Votre tâche, Messieurs, est de mettre toujours mieux en lumière, à l'aide des expériences réalisées dans vos pays respectif, les bases théoriques de l'impôt et de suggérer les application les plus satisfaisantes. Nous sommes convaincu que vous rendez ainsi un service éminent à chacun de vos concitoyens et à l'ensemble des nations, qui profitent de vos efforts. En consolidant la structure de la société contemporaine, vous contribuez à libérer des valeurs plus hautes emprisonnées ou compromise par le malaise ou l'hostilité qui sépare parfois l'autorité publique des citoyens et oppose les nations les unes aux autres.
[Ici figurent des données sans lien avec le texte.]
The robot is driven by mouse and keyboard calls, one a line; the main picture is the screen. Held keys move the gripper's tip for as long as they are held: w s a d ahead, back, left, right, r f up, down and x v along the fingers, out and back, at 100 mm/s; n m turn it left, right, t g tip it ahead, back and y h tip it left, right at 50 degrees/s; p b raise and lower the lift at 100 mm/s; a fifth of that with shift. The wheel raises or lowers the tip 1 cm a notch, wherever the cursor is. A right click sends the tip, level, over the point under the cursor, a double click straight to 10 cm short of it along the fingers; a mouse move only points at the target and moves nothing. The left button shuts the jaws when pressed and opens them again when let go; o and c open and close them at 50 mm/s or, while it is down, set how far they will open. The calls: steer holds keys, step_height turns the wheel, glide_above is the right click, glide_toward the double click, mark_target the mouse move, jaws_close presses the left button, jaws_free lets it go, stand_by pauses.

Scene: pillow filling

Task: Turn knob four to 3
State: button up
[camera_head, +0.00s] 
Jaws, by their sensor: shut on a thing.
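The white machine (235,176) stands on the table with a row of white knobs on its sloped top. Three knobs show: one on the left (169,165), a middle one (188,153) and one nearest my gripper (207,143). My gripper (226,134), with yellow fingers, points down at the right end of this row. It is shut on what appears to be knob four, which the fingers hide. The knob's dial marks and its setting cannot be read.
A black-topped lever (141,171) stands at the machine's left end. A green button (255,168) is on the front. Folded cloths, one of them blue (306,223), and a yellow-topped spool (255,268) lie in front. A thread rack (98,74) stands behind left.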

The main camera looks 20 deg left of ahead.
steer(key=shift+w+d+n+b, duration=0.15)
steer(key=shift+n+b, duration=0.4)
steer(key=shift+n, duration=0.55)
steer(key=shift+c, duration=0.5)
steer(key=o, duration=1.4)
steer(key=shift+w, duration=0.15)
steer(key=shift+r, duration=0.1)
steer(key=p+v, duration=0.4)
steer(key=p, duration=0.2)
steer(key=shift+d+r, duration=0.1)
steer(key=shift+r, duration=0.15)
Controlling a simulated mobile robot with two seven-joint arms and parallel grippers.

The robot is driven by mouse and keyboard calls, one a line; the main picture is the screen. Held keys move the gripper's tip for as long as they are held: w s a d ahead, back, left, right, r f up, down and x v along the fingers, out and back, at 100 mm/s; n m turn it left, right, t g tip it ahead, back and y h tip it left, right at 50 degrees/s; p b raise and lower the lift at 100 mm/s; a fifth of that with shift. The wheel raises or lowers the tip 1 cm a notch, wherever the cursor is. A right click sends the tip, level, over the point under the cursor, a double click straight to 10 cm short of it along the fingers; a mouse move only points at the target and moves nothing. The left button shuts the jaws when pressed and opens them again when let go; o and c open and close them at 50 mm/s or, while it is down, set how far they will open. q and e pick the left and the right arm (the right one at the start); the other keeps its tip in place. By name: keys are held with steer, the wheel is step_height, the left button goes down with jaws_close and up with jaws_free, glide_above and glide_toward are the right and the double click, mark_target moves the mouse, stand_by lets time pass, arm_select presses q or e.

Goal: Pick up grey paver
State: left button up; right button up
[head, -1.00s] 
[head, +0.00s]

L'Église, qui ne souhaite rien tant que la stabilité intérieure des peuples et la collaboration efficace sur le plan international, se réjouit de trouver dans votre travail une aide appréciable à sa mission spirituelle et de pouvoir plus aisément adresser aux hommes l'invitation à poursuivre ensemble un idéal divin de charité et de paix.

C'est pourquoi, en implorant avec ferveur la protection du Ciel sur vous-mêmes, sur vos familles, sur vos collaborateurs, Nous vous en accordons pour gage Notre Bénédiction apostolique.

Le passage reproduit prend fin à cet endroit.